## Your objective
Write out, exactly as given, every line from the one holding "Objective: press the" to the one holding "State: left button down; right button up", including both.

........

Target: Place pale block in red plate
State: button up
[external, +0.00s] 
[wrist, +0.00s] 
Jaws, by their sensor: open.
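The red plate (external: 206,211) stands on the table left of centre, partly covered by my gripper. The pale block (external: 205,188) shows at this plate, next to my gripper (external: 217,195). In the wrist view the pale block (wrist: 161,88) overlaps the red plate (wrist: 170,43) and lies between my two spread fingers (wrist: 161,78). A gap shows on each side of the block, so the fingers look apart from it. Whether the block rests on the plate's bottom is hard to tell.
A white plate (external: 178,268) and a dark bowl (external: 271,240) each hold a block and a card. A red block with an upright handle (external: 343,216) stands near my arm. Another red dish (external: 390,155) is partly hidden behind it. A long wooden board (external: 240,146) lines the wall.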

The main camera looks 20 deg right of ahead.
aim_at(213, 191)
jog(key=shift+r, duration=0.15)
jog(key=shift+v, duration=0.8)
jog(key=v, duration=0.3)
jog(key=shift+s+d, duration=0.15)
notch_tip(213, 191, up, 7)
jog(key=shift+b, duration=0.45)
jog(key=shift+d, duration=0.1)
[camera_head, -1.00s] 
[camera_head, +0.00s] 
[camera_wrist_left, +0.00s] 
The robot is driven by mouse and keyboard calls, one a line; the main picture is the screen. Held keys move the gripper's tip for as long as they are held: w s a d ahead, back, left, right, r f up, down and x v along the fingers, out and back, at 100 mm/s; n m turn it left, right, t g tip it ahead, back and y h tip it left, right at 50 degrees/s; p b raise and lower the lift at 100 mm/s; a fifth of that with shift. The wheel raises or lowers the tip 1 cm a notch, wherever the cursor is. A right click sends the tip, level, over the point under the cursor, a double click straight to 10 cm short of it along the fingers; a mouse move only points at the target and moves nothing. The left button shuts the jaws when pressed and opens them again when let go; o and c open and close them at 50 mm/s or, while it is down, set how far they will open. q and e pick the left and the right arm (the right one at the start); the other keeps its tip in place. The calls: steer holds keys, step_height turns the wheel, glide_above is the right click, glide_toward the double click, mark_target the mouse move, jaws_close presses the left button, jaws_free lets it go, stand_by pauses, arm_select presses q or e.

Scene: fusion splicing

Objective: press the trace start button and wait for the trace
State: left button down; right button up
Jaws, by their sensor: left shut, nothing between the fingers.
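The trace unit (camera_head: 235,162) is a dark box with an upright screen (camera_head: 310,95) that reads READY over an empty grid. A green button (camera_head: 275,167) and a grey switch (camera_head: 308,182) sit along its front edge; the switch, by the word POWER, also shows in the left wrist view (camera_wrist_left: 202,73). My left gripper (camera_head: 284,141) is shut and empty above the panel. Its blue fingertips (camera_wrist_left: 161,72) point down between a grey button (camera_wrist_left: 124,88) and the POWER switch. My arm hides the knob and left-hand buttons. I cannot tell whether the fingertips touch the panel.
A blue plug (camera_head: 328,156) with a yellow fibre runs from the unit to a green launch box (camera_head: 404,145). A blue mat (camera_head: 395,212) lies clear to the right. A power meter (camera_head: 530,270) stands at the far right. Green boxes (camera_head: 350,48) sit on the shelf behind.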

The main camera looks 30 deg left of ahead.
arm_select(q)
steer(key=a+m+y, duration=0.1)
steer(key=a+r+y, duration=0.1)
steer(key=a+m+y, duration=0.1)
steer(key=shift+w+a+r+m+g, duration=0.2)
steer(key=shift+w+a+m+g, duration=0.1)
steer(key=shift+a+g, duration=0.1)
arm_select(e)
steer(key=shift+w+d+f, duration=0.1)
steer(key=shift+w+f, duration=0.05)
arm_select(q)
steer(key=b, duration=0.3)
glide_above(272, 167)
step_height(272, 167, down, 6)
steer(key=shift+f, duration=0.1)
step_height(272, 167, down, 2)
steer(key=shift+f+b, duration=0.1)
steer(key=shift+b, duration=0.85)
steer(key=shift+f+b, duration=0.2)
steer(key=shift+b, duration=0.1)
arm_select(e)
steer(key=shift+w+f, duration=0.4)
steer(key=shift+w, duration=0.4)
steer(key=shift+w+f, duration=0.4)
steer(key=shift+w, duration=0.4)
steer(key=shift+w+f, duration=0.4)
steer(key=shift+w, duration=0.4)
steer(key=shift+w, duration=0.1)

........

## Solution to the exercise
Objective: press the trace start button and wait for the trace
State: left button down; right button up

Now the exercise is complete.